_Written problem:_ All of the data needs to be repeated exactly.

_Source material:_

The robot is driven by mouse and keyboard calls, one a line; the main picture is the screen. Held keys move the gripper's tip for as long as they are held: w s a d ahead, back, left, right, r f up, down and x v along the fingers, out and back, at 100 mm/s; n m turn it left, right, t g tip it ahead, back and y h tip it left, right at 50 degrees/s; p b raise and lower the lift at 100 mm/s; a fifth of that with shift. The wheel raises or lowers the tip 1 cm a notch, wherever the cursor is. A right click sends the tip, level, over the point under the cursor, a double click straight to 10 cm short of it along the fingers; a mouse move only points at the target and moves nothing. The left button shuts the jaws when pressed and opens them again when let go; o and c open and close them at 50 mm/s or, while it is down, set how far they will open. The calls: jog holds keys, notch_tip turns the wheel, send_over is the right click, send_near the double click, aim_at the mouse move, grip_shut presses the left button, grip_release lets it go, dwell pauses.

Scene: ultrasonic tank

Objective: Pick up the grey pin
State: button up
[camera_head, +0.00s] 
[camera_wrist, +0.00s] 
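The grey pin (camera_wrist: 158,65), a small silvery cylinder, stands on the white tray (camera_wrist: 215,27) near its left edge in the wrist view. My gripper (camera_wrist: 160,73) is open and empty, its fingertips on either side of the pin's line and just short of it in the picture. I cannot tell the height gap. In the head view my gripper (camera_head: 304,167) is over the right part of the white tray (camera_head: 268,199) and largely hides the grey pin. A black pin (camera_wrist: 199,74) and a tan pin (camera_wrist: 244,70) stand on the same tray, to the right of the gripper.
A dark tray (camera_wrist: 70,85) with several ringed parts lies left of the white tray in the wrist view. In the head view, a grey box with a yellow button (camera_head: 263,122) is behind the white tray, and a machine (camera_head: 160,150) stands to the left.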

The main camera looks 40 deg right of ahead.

_Output below:_
The robot is driven by mouse and keyboard calls, one a line; the main picture is the screen. Held keys move the gripper's tip for as long as they are held: w s a d ahead, back, left, right, r f up, down and x v along the fingers, out and back, at 100 mm/s; n m turn it left, right, t g tip it ahead, back and y h tip it left, right at 50 degrees/s; p b raise and lower the lift at 100 mm/s; a fifth of that with shift. The wheel raises or lowers the tip 1 cm a notch, wherever the cursor is. A right click sends the tip, level, over the point under the cursor, a double click straight to 10 cm short of it along the fingers; a mouse move only points at the target and moves nothing. The left button shuts the jaws when pressed and opens them again when let go; o and c open and close them at 50 mm/s or, while it is down, set how far they will open. The calls: jog holds keys, notch_tip turns the wheel, send_over is the right click, send_near the double click, aim_at the mouse move, grip_shut presses the left button, grip_release lets it go, dwell pauses.

Scene: ultrasonic tank

Objective: Pick up the grey pin
State: button up
[camera_head, +0.00s] 
[camera_wrist, +0.00s] 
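The grey pin (camera_wrist: 158,65), a small silvery cylinder, stands on the white tray (camera_wrist: 215,27) near its left edge in the wrist view. My gripper (camera_wrist: 160,73) is open and empty, its fingertips on either side of the pin's line and just short of it in the picture. I cannot tell the height gap. In the head view my gripper (camera_head: 304,167) is over the right part of the white tray (camera_head: 268,199) and largely hides the grey pin. A black pin (camera_wrist: 199,74) and a tan pin (camera_wrist: 244,70) stand on the same tray, to the right of the gripper.
A dark tray (camera_wrist: 70,85) with several ringed parts lies left of the white tray in the wrist view. In the head view, a grey box with a yellow button (camera_head: 263,122) is behind the white tray, and a machine (camera_head: 160,150) stands to the left.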

The main camera looks 40 deg right of ahead.

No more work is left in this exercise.